Chormey D. S. , Caglak A., Durak B. Y. , Zaman B. T. , Engin G. O. , Bakirdere S.

INTERNATIONAL JOURNAL OF ENVIRONMENTAL SCIENCE AND TECHNOLOGY, 2021 (Journal Indexed in SCI) identifier identifier

  • Publication Type: Article / Article
  • Publication Date: 2021
  • Doi Number: 10.1007/s13762-021-03643-1
  • Title of Journal : INTERNATIONAL JOURNAL OF ENVIRONMENTAL SCIENCE AND TECHNOLOGY
  • Keywords: Alkylphenols, Bioreactor, Endocrine disrupting compounds, Hormones, Pesticides, Wastewater, BISPHENOL-A, CHEMICALS, ALKYLPHENOLS, MECHANISMS, SEWAGE, IMPACT

Abstract

This study employed two batch-type bioreactors for the treatment of twelve environmental contaminants with the potential to disrupt the normal function of the endocrine system. The contaminants included bisphenol A, two alkylphenols, two hormones, six organochlorine pesticides and one organophosphate pesticide. Synthetic domestic wastewater was prepared daily in the laboratory and fed to the bioreactors. The bioreactors were operated at two different sludge retention times and the parameters used to evaluate their performance were chemical oxygen demand, ammonium, orthophosphate, pH, temperature, dissolved oxygen and mixed liquor suspended solids.
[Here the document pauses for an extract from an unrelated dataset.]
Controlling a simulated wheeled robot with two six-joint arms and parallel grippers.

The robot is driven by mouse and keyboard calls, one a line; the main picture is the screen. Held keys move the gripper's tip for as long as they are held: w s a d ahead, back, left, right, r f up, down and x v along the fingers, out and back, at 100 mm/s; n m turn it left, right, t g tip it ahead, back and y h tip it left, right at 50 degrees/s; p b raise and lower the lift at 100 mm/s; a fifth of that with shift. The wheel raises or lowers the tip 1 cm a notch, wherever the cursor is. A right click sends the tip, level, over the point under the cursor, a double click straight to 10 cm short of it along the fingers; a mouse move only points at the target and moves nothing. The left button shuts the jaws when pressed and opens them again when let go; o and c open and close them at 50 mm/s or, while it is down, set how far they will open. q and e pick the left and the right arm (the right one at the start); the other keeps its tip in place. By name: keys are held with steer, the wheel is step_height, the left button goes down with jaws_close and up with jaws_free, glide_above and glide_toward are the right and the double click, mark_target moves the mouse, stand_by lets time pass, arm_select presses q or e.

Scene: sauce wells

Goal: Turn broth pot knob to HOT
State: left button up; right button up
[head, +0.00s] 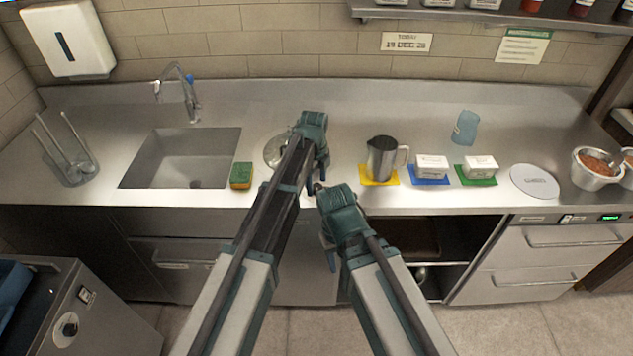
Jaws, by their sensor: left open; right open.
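A dark round knob (69,329) on a pale plate is on the front of a grey metal unit (110,318) at the lower left. Its marks are too small to read, so I cannot tell its setting. I see no pot labelled broth. A round metal piece (272,152), perhaps a pot or lid, is sunk in or lying on the counter, partly hidden by my left arm. My left gripper (313,128) is open over the counter beside this piece. My right gripper (330,225) is open, lower, at the counter's front edge. Both look empty and are far from the knob.
A sink (185,160) with a faucet and a sponge (241,175) are left of my arms. A metal pitcher (381,158), white tubs on coloured mats, a blue cup (465,128) and a round plate (534,181) are on the right. An open shelf is below the counter.

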Upon reaching optimum operational conditions, the analytes were spiked into the bioreactors and the removal efficiencies were calculated with respect to the influent concentration. Satisfactory removal efficiencies (> 88%) were recorded for all twelve analytes as validated by the decline in ammonium, chemical oxygen demand and orthophosphate amounts. Sludge samples from the two bioreactors were analyzed at the end of the study, but none of the analytes was detected according to the detection limit of the method. The simple and efficient bioreactor system reported in this study was successfully used to remove twelve different endocrine disrupting compounds from wastewater, and this can be easily replicated with low financial cost.